The verdict adds that the refugee’s lawyer presented pleas for leniency drawing on his client’s experience as a refugee and saying that he was not allowed to work in Israel. The court answered that the defense was not accepted, because “[refugees] decide to come to Israel by choice, and are not forced to do so.”

The court also ruled that the defense was inadequate because asylum seekers “first make their way to Egypt and only after they see the quality of life is not suitable for them and does not suit their needs they decide to come to Israel.”
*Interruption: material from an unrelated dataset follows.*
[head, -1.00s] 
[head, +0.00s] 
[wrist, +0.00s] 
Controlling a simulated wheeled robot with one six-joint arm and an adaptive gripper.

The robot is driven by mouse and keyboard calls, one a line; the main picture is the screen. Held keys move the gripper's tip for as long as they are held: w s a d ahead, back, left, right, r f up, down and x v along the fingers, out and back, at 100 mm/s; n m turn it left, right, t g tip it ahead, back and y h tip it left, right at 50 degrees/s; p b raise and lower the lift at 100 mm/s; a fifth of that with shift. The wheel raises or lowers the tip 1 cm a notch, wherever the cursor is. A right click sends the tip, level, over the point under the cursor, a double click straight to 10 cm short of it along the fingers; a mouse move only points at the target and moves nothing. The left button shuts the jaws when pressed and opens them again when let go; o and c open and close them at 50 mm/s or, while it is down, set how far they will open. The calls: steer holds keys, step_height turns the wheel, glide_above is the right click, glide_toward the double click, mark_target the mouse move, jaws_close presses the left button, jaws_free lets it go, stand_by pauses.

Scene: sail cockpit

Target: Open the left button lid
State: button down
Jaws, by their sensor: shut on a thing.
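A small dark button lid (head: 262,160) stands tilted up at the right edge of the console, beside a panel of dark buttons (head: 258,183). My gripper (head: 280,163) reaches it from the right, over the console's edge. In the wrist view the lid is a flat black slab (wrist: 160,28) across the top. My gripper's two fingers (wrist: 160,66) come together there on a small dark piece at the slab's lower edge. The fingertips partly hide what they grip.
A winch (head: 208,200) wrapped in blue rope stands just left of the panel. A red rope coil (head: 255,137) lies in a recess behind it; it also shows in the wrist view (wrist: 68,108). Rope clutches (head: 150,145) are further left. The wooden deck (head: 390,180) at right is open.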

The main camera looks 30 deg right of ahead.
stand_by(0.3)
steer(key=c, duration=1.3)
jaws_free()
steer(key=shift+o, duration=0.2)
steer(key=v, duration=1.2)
In regard to whether or not the sentencing could be seen as racist or discriminatory, the court wrote that as it “has discovered what is a menace to the country, which is particular to a certain segment of the population, it is the court’s responsibility to defend the public from it, and any claim that this is discrimination or racism must be dismissed outright.”



This is not the first time an asylum seeker has been given a severe sentence as an act of deterrence to all African migrants. In May, the Tel Aviv District Court handed down a sentence of four-and- a-half years in prison and 18 months suspended sentence to an Eritrean man convicted of stealing a woman’s purse in Tel Aviv. The court said the sentence was meant as deterrence to other migrants.

According to research the Knesset Interior Committee compiled, the crime rate among foreigners in Israel is lower than that of the general public.

In a paper released in late May, the committee said, “from 2011- 2012 there has been an increase in the number of crimes committed by foreigners in Israel but the percentage of crime among them is still lower than that among the general population.”